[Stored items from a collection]
──────────────────────────────
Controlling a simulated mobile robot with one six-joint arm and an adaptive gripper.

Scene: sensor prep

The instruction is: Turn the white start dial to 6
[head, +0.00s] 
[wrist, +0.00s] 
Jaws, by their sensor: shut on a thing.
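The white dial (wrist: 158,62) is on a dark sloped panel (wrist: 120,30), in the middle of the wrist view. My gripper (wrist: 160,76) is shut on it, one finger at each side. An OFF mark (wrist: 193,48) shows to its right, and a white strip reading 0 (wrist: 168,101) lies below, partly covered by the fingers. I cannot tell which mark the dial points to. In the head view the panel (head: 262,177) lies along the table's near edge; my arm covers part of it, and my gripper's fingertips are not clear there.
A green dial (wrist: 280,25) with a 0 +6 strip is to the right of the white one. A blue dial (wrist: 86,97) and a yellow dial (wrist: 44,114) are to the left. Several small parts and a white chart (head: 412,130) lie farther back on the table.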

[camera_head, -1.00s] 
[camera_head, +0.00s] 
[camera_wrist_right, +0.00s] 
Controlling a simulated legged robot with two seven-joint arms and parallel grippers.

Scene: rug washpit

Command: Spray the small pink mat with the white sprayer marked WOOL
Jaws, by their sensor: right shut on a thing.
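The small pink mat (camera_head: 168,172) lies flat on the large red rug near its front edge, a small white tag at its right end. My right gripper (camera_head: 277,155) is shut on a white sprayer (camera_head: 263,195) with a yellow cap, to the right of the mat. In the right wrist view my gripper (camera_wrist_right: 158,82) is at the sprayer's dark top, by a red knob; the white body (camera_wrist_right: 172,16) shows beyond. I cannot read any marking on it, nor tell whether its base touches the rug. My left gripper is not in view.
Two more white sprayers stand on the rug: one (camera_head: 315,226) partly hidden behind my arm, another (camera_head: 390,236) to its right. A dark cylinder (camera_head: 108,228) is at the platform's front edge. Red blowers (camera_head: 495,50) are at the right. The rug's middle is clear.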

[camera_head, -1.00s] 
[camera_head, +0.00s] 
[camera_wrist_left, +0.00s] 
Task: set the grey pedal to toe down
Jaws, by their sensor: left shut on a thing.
──────────────────────────────
• **What you are asked to do**: Using the listing, collect all lines in which the string "Scene" is found.

• **Answer in full**:
Scene: sensor prep
Scene: rug washpit

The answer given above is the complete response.